You'll not see a more sexual film this year.

The Sessions
Grade: A-
Director: Ben Lewin (Paperback Romance)
Screenplay: Lewin (based on the article by Mark O’Brien, “On Seeing a Sex Surrogate”)
Cast: John Hawkes (Winter’s Bone), Helen Hunt (Then She Found Me)
Rating: R
Runtime: 95 min.
by John DeSando

"I'm reaching my best-if-used-by date.” Mark (John Hawkes)

The sense of humor in this quote reveals “The Sessions” as one of the most sexual movies ever made and one of the least sexy movies ever made. The contradiction is the heart of this romantic drama in which a poetic man, Mark (Hawkes), is imprisoned in body only within an iron lung.  Polio is his challenge, love is his goal. Based on the article by Mark O’Brien, “On Seeing a Sex Surrogate,” this film is one of the best this year, anchored by the stellar performances of its principals, Hawkes and Helen Hunt.

Physical love, as the quote implies, turns into spiritual love in the person of sexual surrogate Cheryl (Hunt).  It’s not difficult to guess that the two will grow to love each other beyond the sex that she masterfully introduces him to; what is surprising, however, is the universal quality that makes the lung almost a bit player in the drama of people finding each other and growing in ways they never imagined. 
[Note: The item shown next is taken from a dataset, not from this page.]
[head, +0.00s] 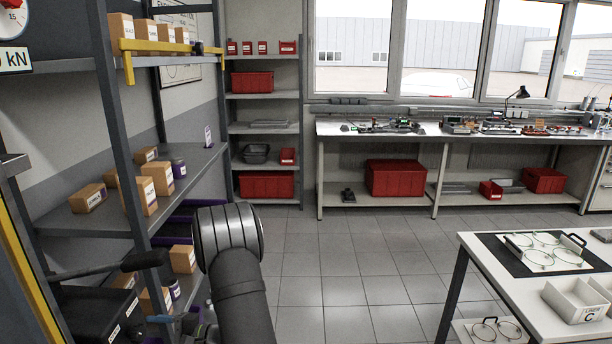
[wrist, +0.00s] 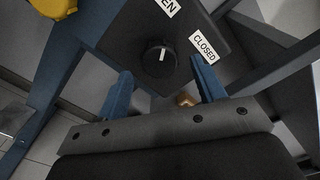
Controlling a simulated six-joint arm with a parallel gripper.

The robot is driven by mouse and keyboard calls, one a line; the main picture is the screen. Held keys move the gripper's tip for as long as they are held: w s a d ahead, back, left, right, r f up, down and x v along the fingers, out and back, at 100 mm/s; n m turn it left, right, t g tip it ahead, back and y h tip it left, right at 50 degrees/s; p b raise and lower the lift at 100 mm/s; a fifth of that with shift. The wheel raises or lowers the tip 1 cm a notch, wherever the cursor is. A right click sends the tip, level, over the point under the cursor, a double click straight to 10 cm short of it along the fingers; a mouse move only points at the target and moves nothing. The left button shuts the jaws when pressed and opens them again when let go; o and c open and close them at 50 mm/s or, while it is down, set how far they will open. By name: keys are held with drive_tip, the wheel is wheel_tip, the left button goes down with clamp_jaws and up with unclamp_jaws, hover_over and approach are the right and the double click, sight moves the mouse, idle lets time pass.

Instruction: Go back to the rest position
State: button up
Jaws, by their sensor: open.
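My gripper (wrist: 160,66) shows in the wrist view with its two blue fingers apart and nothing held between them. A black box with a round black knob (wrist: 159,58) lies beyond the fingertips. The knob has a white pointer mark and white labels reading CLOSED and, partly cut off, OPEN. I cannot tell how far the fingertips are from the knob. In the head view my dark arm reaches up from the bottom, and the gripper is mostly hidden at lower left, near a black box with white labels (head: 88,308).
Left stands a grey shelf rack (head: 128,150) with brown cartons (head: 163,178) and a yellow bar (head: 165,46). A white table (head: 500,290) with a white tray (head: 577,300) is at right. A workbench (head: 345,131) runs along the windows. The floor between is clear.

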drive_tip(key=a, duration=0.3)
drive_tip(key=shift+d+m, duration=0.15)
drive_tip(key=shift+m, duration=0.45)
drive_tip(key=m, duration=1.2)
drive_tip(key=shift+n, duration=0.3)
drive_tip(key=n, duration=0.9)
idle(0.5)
For all her nudity and their explicit discussion, nothing matches the lyrical beauty of these two souls connecting in a state that builds on physical intimacy and ends in ecstasy of a Platonic high order. The film turns on the meaning of love in its best form through the medium of a man more impeded than most men watching the film. His difficulty responding well for their first “sessions” is emblematic to many men for whom the act of intercourse is a mysterious and challenging enterprise, from fear of inadequacy to questions about the act’s meaning and importance.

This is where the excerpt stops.